◆ **WORK TO BE COMPLETED**: Give every line of the data again, unchanged, but with no pictures.

· · · · · · ·

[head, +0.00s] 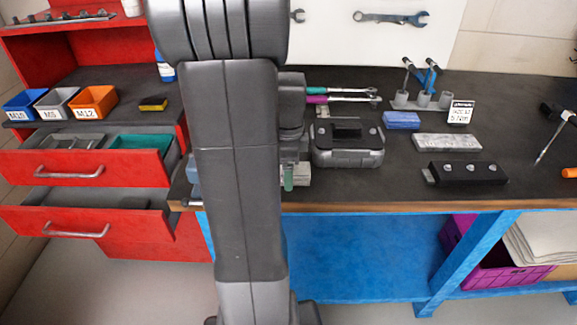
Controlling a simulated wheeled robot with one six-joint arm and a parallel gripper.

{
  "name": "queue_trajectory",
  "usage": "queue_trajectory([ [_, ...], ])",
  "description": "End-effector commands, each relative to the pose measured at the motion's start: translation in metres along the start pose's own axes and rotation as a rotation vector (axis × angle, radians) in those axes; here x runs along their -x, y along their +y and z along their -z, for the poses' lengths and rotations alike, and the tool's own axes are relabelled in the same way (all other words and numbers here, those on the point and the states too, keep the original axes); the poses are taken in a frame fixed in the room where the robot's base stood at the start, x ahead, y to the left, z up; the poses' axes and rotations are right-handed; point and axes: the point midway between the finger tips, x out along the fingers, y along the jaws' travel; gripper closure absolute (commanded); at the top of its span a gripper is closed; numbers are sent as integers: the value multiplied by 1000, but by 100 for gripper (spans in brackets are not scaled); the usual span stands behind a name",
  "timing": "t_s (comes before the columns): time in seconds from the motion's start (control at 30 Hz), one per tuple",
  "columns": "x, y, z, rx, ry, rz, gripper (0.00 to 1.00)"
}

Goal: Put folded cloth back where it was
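A blue folded, layered piece (402,120), which looks like the folded cloth, lies flat on the dark workbench (390,188), right of the grey case. My arm stands upright across the picture, left of the middle. Dark parts near its end show at its right edge, left of the grey case. My gripper's fingers are mostly hidden behind the arm, so I cannot tell whether they are open or hold anything. A small green piece (288,178) shows low beside the arm, and I cannot tell what it belongs to.
The grey case (347,143) stands near the bench middle. A grey block (447,142) and a black block (467,172) lie to the right. A small sign (461,112) and a tool holder (422,99) stand behind. Red drawers (90,168) are pulled out at left.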

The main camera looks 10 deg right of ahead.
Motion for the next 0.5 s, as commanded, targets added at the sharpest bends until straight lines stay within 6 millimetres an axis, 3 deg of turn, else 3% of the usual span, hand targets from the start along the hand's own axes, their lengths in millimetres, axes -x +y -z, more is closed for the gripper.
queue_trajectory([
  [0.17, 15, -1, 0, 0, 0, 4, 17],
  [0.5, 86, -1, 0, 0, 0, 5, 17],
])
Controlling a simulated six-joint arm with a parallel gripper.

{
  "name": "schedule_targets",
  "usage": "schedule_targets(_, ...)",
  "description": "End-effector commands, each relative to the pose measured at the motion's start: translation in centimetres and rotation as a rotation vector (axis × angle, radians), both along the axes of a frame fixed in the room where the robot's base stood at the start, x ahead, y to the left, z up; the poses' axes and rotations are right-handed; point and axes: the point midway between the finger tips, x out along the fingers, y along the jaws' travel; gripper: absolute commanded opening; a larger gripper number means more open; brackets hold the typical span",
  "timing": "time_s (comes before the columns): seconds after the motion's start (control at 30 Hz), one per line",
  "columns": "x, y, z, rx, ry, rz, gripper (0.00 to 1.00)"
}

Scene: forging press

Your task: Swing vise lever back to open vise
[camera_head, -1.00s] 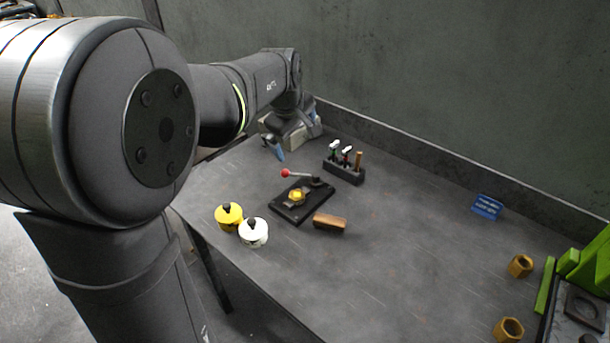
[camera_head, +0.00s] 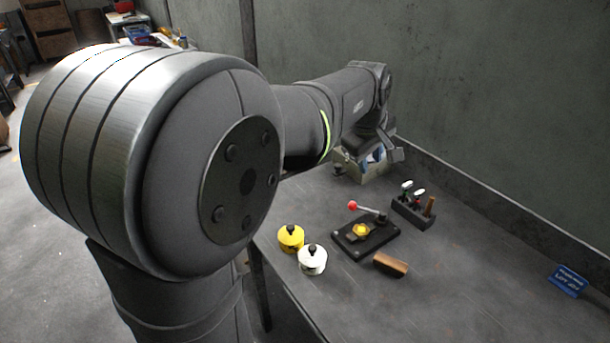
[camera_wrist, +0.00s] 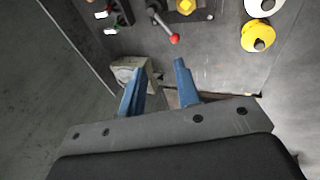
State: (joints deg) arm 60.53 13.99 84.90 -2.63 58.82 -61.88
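The vise (camera_head: 350,247) is a dark plate with a yellow piece (camera_head: 361,230) on it. Its lever (camera_head: 368,210) runs from a pivot at the plate's back right to a red knob (camera_head: 353,205), pointing left in the head view. In the wrist view the red knob (camera_wrist: 174,38) is near the top centre, beyond my fingertips. My gripper (camera_wrist: 156,76) has two blue fingers, spread apart with nothing between them. It is clear of the lever. In the head view my gripper (camera_head: 376,155) is beyond the vise, over a grey box, and partly hidden by my wrist.
The grey box (camera_wrist: 124,70) stands by the table's far left corner. A tool rack (camera_head: 412,213) is behind the vise to the right. A yellow pot (camera_head: 290,239), a white pot (camera_head: 312,261) and a wooden block (camera_head: 390,265) lie nearer. A blue sign (camera_head: 567,281) is at right.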

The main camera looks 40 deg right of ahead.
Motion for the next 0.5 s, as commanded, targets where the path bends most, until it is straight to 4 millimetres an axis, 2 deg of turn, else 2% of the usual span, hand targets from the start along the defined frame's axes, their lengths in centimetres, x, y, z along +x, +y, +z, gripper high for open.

· · · · · · ·

◆ **SOLUTION TO THIS EXERCISE**:
[head, +0.00s] 
Controlling a simulated wheeled robot with one six-joint arm and a parallel gripper.

{
  "name": "queue_trajectory",
  "usage": "queue_trajectory([ [_, ...], ])",
  "description": "End-effector commands, each relative to the pose measured at the motion's start: translation in metres along the start pose's own axes and rotation as a rotation vector (axis × angle, radians) in those axes; here x runs along their -x, y along their +y and z along their -z, for the poses' lengths and rotations alike, and the tool's own axes are relabelled in the same way (all other words and numbers here, those on the point and the states too, keep the original axes); the poses are taken in a frame fixed in the room where the robot's base stood at the start, x ahead, y to the left, z up; the poses' axes and rotations are right-handed; point and axes: the point midway between the finger tips, x out along the fingers, y along the jaws' travel; gripper closure absolute (commanded); at the top of its span a gripper is closed; numbers are sent as integers: the value multiplied by 1000, but by 100 for gripper (spans in brackets are not scaled); the usual span stands behind a name",
  "timing": "t_s (comes before the columns): time in seconds from the motion's start (control at 30 Hz), one per tuple",
  "columns": "x, y, z, rx, ry, rz, gripper (0.00 to 1.00)"
}

Goal: Put folded cloth back where it was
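A blue folded, layered piece (402,120), which looks like the folded cloth, lies flat on the dark workbench (390,188), right of the grey case. My arm stands upright across the picture, left of the middle. Dark parts near its end show at its right edge, left of the grey case. My gripper's fingers are mostly hidden behind the arm, so I cannot tell whether they are open or hold anything. A small green piece (288,178) shows low beside the arm, and I cannot tell what it belongs to.
The grey case (347,143) stands near the bench middle. A grey block (447,142) and a black block (467,172) lie to the right. A small sign (461,112) and a tool holder (422,99) stand behind. Red drawers (90,168) are pulled out at left.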

The main camera looks 10 deg right of ahead.
Motion for the next 0.5 s, as commanded, targets added at the sharpest bends until straight lines stay within 6 millimetres an axis, 3 deg of turn, else 3% of the usual span, hand targets from the start along the hand's own axes, their lengths in millimetres, axes -x +y -z, more is closed for the gripper.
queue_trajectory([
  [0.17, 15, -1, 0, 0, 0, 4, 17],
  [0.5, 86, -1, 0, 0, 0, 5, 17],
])
Controlling a simulated six-joint arm with a parallel gripper.

{
  "name": "schedule_targets",
  "usage": "schedule_targets(_, ...)",
  "description": "End-effector commands, each relative to the pose measured at the motion's start: translation in centimetres and rotation as a rotation vector (axis × angle, radians), both along the axes of a frame fixed in the room where the robot's base stood at the start, x ahead, y to the left, z up; the poses' axes and rotations are right-handed; point and axes: the point midway between the finger tips, x out along the fingers, y along the jaws' travel; gripper: absolute commanded opening; a larger gripper number means more open; brackets hold the typical span",
  "timing": "time_s (comes before the columns): seconds after the motion's start (control at 30 Hz), one per line",
  "columns": "x, y, z, rx, ry, rz, gripper (0.00 to 1.00)"
}

Scene: forging press

Your task: Swing vise lever back to open vise
[camera_head, -1.00s] 
[camera_head, +0.00s] 
[camera_wrist, +0.00s] 
State: (joints deg) arm 60.53 13.99 84.90 -2.63 58.82 -61.88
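The vise (camera_head: 350,247) is a dark plate with a yellow piece (camera_head: 361,230) on it. Its lever (camera_head: 368,210) runs from a pivot at the plate's back right to a red knob (camera_head: 353,205), pointing left in the head view. In the wrist view the red knob (camera_wrist: 174,38) is near the top centre, beyond my fingertips. My gripper (camera_wrist: 156,76) has two blue fingers, spread apart with nothing between them. It is clear of the lever. In the head view my gripper (camera_head: 376,155) is beyond the vise, over a grey box, and partly hidden by my wrist.
The grey box (camera_wrist: 124,70) stands by the table's far left corner. A tool rack (camera_head: 412,213) is behind the vise to the right. A yellow pot (camera_head: 290,239), a white pot (camera_head: 312,261) and a wooden block (camera_head: 390,265) lie nearer. A blue sign (camera_head: 567,281) is at right.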

The main camera looks 40 deg right of ahead.
Motion for the next 0.5 s, as commanded, targets where the path bends most, until it is straight to 4 millimetres an axis, 2 deg of turn, else 2% of the usual span, hand targets from the start along the defined frame's axes, their lengths in centimetres, x, y, z along +x, +y, +z, gripper high for open.

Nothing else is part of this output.